-- START Data extract --

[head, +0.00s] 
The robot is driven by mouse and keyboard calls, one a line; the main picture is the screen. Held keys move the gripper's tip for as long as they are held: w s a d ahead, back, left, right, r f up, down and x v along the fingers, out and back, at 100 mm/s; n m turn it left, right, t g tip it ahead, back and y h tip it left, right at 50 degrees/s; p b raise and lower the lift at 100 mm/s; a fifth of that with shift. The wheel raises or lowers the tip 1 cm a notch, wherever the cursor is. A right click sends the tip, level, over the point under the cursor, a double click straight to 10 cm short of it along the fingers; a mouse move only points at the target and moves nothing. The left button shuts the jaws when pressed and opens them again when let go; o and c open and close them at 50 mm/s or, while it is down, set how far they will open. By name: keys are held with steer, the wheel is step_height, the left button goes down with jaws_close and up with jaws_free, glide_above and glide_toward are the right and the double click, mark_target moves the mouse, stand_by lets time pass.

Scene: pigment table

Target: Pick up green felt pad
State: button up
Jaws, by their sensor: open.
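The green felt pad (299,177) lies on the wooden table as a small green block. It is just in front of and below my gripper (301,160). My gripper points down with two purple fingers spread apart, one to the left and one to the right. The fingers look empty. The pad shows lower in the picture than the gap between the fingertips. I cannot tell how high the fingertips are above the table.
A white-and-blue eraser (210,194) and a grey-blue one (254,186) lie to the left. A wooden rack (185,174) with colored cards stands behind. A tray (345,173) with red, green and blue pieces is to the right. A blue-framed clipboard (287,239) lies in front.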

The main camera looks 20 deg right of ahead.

-- END Data extract --

Work to complete — Print, please, the lines from the first line of the material through the line that contains "State: button up", exactly as written and with nothing added.

Task output —
[head, +0.00s] 
The robot is driven by mouse and keyboard calls, one a line; the main picture is the screen. Held keys move the gripper's tip for as long as they are held: w s a d ahead, back, left, right, r f up, down and x v along the fingers, out and back, at 100 mm/s; n m turn it left, right, t g tip it ahead, back and y h tip it left, right at 50 degrees/s; p b raise and lower the lift at 100 mm/s; a fifth of that with shift. The wheel raises or lowers the tip 1 cm a notch, wherever the cursor is. A right click sends the tip, level, over the point under the cursor, a double click straight to 10 cm short of it along the fingers; a mouse move only points at the target and moves nothing. The left button shuts the jaws when pressed and opens them again when let go; o and c open and close them at 50 mm/s or, while it is down, set how far they will open. By name: keys are held with steer, the wheel is step_height, the left button goes down with jaws_close and up with jaws_free, glide_above and glide_toward are the right and the double click, mark_target moves the mouse, stand_by lets time pass.

Scene: pigment table

Target: Pick up green felt pad
State: button up

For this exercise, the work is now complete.